Exercise brief
Among the entries below, which lines run from the line with "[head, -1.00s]" through the line with "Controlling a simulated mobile"? Retype those, both ends included, exactly and without pictures.

-- BEGIN Data provided --

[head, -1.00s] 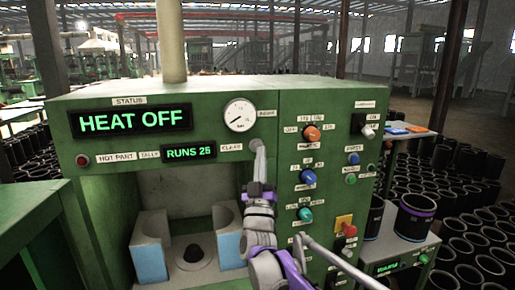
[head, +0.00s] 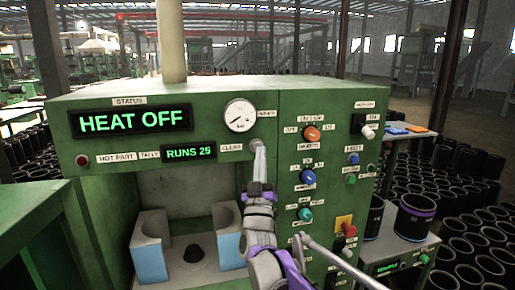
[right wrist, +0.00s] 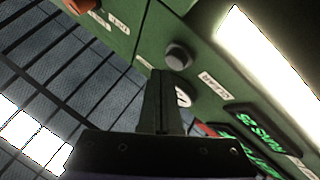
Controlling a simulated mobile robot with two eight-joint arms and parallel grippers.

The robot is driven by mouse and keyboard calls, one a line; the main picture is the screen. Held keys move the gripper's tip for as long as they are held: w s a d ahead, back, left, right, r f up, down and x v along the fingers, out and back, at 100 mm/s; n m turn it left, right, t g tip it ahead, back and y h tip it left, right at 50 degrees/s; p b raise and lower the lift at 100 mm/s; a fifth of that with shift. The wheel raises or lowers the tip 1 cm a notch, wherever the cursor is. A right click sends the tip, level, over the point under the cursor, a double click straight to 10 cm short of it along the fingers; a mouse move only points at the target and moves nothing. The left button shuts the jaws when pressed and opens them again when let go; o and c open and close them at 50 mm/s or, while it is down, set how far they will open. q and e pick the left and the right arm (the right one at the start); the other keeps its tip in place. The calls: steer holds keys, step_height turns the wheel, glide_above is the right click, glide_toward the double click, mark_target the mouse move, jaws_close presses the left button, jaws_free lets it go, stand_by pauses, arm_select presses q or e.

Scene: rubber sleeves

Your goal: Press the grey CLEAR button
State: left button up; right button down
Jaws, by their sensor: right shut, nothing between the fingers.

-- END Data provided --
-- BEGIN Data provided --

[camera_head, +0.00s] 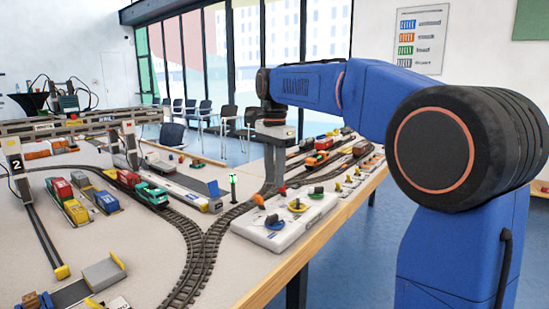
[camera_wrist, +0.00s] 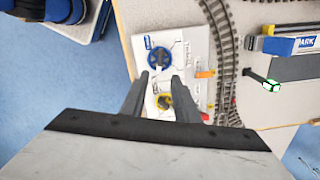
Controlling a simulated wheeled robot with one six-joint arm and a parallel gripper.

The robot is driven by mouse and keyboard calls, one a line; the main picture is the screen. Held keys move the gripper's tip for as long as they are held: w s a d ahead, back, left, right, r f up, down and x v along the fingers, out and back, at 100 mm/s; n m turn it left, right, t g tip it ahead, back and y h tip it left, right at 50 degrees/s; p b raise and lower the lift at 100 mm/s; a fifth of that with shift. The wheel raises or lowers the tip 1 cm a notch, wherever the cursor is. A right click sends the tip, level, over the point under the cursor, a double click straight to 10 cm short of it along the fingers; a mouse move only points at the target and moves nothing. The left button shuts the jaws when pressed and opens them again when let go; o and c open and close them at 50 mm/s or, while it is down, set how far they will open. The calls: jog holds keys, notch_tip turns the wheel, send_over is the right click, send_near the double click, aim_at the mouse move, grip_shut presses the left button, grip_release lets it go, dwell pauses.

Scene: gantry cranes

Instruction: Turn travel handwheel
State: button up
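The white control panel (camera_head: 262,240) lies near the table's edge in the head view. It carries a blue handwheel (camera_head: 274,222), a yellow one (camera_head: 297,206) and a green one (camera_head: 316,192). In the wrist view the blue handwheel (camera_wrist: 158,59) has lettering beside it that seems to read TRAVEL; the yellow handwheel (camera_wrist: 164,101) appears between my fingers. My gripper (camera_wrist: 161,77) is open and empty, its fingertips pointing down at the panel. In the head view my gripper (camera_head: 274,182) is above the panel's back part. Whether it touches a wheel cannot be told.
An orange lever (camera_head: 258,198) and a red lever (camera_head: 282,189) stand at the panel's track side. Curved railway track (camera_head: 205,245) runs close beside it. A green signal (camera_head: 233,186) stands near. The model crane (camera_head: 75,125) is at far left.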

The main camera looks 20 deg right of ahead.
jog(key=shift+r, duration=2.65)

-- END Data provided --

Result for this task
[head, -1.00s] 
[head, +0.00s] 
[right wrist, +0.00s] 
Controlling a simulated mobile robot with two eight-joint arms and parallel grippers.

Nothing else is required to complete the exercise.